In any case, aside from the above, the below contains a bunch of missing
WRITE_ONCE()s. Since you read the various @qsmask variables using
READ_ONCE() you must also consistently update them using WRITE_ONCE(),
otherwise it's all still buggered.

---
diff --git a/kernel/rcu/tree.c b/kernel/rcu/tree.c
index 7832dd556490..8713048d5103 100644
--- a/kernel/rcu/tree.c
+++ b/kernel/rcu/tree.c
@@ -104,7 +104,6 @@ struct rcu_state sname##_state = { \
        .abbr = sabbr, \
        .exp_mutex = __MUTEX_INITIALIZER(sname##_state.exp_mutex), \
        .exp_wake_mutex = __MUTEX_INITIALIZER(sname##_state.exp_wake_mutex), \
-       .ofl_lock = __SPIN_LOCK_UNLOCKED(sname##_state.ofl_lock), \
 }
 
 RCU_STATE_INITIALIZER(rcu_sched, 's', call_rcu_sched);
@@ -209,7 +208,12 @@ EXPORT_SYMBOL_GPL(rcu_get_gp_kthreads_prio);
  */
 unsigned long rcu_rnp_online_cpus(struct rcu_node *rnp)
 {
-       return READ_ONCE(rnp->qsmaskinitnext);
+       /*
+        * For both online and offline we first set/clear @qsmaskinitnext,
+        * and complete by propagating into @qsmaskinit.

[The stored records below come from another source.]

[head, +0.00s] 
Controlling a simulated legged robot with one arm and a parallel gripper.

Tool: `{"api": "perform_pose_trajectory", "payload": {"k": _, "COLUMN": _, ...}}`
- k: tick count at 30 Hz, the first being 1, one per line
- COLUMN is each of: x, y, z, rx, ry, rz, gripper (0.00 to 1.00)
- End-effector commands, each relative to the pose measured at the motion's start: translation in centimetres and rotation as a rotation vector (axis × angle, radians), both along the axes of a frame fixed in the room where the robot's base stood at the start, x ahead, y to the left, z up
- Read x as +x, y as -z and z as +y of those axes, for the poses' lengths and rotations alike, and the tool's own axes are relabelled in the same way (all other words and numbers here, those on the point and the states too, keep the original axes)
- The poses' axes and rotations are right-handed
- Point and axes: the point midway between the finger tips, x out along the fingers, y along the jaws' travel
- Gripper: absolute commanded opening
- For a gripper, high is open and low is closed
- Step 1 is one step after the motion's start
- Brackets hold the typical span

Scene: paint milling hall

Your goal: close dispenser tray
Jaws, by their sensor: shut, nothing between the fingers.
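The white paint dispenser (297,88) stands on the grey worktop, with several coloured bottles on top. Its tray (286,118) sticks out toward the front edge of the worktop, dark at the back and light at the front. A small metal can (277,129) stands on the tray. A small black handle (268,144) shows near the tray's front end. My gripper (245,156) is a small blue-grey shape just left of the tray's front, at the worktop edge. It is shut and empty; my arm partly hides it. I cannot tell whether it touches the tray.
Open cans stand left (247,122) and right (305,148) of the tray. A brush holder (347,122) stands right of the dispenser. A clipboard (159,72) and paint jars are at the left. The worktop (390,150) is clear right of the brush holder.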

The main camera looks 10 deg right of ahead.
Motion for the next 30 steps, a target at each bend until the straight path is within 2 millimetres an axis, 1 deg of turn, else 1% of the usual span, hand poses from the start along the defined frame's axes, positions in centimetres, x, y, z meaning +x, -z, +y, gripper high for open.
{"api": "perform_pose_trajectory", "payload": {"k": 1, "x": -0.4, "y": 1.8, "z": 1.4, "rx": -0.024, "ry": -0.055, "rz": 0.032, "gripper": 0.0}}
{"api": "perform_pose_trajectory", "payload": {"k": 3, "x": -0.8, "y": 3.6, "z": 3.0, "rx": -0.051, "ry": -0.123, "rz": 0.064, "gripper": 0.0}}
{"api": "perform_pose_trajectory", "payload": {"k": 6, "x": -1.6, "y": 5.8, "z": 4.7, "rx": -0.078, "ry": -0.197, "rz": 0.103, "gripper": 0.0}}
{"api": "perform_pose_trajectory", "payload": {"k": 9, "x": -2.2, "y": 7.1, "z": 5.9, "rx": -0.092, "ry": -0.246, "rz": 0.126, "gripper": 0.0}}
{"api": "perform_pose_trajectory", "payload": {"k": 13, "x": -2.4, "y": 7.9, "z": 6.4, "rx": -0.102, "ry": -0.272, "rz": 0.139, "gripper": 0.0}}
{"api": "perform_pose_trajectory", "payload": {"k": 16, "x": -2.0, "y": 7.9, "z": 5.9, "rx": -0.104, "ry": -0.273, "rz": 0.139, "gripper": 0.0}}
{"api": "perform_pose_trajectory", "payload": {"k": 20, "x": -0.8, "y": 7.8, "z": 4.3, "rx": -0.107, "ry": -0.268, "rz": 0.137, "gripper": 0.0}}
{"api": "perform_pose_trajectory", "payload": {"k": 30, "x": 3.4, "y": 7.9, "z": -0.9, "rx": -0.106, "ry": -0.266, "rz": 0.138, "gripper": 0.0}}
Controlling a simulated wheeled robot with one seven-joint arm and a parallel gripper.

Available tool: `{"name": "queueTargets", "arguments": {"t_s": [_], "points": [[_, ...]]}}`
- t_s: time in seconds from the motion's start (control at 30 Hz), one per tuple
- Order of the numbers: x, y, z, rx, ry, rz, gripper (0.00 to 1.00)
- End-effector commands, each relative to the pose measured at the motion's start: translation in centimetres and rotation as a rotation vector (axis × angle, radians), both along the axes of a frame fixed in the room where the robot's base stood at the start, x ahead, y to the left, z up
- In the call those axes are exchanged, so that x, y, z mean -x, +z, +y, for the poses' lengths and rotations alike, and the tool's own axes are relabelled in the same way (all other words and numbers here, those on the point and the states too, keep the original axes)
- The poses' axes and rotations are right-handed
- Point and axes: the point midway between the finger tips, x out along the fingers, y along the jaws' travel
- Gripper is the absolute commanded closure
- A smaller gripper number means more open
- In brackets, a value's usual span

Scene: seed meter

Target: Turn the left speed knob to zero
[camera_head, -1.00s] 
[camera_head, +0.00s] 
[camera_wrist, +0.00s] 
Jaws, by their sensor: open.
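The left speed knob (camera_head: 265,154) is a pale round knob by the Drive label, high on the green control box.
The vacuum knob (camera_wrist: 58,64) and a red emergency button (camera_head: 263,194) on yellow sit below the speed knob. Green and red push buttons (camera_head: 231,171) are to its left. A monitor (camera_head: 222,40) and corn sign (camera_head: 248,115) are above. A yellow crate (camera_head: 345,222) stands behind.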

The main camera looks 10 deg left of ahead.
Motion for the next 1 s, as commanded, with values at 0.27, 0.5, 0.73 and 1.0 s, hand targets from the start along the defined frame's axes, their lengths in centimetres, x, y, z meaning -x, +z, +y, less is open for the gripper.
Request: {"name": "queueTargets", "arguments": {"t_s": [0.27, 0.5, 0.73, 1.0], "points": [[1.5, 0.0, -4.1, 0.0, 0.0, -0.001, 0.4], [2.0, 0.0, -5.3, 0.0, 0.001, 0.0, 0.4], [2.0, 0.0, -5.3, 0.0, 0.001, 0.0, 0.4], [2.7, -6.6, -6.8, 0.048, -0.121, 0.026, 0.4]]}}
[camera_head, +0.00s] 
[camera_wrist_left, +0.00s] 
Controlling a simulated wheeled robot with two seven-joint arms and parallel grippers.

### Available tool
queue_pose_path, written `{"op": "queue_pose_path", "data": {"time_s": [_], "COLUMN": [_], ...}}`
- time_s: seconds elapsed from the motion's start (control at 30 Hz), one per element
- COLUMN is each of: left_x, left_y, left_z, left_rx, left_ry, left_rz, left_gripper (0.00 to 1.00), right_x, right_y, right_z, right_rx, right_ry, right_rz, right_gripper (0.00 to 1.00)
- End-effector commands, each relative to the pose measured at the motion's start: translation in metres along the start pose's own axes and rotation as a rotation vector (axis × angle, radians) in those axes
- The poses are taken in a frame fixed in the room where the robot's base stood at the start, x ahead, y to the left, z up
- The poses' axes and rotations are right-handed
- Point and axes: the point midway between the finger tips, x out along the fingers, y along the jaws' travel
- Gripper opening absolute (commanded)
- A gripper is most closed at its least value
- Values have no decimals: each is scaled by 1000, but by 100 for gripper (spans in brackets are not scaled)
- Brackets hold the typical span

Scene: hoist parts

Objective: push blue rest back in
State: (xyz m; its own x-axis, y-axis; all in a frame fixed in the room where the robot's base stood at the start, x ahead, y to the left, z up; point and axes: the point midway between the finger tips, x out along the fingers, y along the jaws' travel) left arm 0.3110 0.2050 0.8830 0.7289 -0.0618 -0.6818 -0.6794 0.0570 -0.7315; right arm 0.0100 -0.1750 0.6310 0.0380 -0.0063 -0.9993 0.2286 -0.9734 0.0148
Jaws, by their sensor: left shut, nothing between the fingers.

As long as the bit
+        * remains in either mask, RCU is still online.
+        */
+       return READ_ONCE(rnp->qsmaskinit) | READ_ONCE(rnp->qsmaskinitnext);
 }
 
 /*
@@ -1928,19 +1932,17 @@ static bool rcu_gp_init(struct rcu_state *rsp)
         */
        rsp->gp_state = RCU_GP_ONOFF;
        rcu_for_each_leaf_node(rsp, rnp) {
-               spin_lock(&rsp->ofl_lock);
                raw_spin_lock_irq_rcu_node(rnp);
                if (rnp->qsmaskinit == rnp->qsmaskinitnext &&
                    !rnp->wait_blkd_tasks) {
                        /* Nothing to do on this leaf rcu_node structure. */
                        raw_spin_unlock_irq_rcu_node(rnp);
-                       spin_unlock(&rsp->ofl_lock);
                        continue;
                }
 
                /* Record old state, apply changes to ->qsmaskinit field. */
                oldmask = rnp->qsmaskinit;
-               rnp->qsmaskinit = rnp->qsmaskinitnext;
+               WRITE_ONCE(rnp->qsmaskinit, rnp->qsmaskinitnext);
 
                /* If zero-ness of ->qsmaskinit changed, propagate up tree. */
                if (!oldmask != !rnp->qsmaskinit) {
@@ -1970,7 +1972,6 @@ static bool rcu_gp_init(struct rcu_state *rsp)
                }
 
                raw_spin_unlock_irq_rcu_node(rnp);
-               spin_unlock(&rsp->ofl_lock);
        }
        rcu_gp_slow(rsp, gp_preinit_delay); /* Races with CPU hotplug. */
 
@@ -1992,7 +1993,7 @@ static bool rcu_gp_init(struct rcu_state *rsp)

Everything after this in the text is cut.